▶

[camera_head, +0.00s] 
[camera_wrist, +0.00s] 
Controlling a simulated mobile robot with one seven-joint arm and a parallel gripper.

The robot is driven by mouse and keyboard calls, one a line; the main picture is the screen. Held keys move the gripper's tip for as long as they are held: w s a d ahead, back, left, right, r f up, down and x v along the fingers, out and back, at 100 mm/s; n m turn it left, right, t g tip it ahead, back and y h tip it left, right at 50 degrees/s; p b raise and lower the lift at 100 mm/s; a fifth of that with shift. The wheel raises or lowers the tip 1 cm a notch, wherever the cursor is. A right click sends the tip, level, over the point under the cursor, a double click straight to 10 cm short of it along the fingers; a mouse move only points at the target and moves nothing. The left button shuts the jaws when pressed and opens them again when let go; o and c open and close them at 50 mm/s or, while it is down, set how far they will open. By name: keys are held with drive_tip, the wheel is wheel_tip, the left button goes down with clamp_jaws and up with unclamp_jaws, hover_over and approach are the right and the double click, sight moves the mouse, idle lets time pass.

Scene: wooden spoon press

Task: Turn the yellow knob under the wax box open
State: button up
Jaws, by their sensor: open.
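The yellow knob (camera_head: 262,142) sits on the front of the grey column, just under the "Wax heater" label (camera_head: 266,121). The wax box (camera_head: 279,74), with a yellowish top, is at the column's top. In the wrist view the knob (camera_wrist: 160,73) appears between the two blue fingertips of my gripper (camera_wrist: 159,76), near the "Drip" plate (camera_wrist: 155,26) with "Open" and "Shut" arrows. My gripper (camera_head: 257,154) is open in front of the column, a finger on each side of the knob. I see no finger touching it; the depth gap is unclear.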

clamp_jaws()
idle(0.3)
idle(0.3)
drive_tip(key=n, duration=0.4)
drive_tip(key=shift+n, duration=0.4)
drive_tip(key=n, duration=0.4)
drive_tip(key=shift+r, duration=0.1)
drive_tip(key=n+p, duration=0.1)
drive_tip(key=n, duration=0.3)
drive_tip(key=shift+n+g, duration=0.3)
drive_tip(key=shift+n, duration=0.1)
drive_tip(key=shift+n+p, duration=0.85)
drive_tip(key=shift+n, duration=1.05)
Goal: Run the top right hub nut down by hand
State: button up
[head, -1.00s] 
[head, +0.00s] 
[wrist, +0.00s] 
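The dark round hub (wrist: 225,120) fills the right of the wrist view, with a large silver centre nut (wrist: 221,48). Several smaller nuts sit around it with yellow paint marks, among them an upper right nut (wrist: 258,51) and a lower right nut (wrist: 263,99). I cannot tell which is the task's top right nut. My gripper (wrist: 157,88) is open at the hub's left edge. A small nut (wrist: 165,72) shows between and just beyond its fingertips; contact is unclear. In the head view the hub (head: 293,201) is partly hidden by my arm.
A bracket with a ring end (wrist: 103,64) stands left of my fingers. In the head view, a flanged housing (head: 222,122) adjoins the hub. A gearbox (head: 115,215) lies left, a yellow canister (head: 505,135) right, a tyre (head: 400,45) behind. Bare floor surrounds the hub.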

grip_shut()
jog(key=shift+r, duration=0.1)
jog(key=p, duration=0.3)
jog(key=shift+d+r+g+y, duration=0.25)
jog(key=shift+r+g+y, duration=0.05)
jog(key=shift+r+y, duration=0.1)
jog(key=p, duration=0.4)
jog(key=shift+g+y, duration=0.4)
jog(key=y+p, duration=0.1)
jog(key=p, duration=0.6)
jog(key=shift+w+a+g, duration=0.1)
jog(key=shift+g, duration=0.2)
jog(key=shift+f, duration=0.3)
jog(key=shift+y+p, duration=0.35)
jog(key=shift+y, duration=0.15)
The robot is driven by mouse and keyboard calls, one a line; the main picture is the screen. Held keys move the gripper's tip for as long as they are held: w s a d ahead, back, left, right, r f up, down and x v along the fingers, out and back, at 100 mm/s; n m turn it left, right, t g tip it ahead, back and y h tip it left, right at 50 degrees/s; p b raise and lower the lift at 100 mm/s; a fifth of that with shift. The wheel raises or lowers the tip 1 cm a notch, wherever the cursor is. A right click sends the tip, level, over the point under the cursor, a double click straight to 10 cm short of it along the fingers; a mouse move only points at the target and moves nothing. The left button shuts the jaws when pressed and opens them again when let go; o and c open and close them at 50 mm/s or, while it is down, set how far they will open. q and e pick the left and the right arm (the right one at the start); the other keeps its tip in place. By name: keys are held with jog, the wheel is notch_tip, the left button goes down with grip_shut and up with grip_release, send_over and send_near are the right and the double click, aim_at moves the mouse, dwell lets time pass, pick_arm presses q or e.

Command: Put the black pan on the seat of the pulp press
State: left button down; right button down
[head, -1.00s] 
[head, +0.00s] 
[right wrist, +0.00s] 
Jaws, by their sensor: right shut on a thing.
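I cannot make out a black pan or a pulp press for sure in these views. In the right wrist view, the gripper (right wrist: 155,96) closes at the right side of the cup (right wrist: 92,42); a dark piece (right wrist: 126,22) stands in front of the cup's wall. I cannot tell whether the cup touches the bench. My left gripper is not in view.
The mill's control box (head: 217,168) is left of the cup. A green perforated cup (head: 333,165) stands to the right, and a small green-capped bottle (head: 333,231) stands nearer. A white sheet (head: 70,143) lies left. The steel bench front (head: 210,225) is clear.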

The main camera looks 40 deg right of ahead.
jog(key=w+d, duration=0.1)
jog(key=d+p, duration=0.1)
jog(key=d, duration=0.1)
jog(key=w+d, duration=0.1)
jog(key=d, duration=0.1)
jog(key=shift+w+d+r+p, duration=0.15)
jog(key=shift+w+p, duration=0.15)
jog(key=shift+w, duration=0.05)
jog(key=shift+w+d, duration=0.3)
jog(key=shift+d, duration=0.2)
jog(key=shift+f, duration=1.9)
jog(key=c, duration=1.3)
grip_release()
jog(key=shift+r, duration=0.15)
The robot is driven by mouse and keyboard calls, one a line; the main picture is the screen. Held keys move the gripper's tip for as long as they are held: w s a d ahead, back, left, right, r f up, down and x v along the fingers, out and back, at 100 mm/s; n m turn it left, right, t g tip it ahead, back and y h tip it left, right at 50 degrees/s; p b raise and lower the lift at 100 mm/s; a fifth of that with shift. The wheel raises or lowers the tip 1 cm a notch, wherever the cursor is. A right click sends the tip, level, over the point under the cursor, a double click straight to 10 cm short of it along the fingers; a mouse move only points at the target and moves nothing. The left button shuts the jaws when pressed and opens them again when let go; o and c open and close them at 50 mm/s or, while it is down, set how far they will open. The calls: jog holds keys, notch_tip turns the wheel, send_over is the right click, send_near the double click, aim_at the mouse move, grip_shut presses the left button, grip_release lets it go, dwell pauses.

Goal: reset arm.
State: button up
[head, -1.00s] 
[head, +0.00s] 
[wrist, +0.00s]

◀

▸ **Written problem**
Scan the data for the word "Goal" and copy every line where it shows up.

▸ **Task answer**
Goal: Run the top right hub nut down by hand
Goal: reset arm.

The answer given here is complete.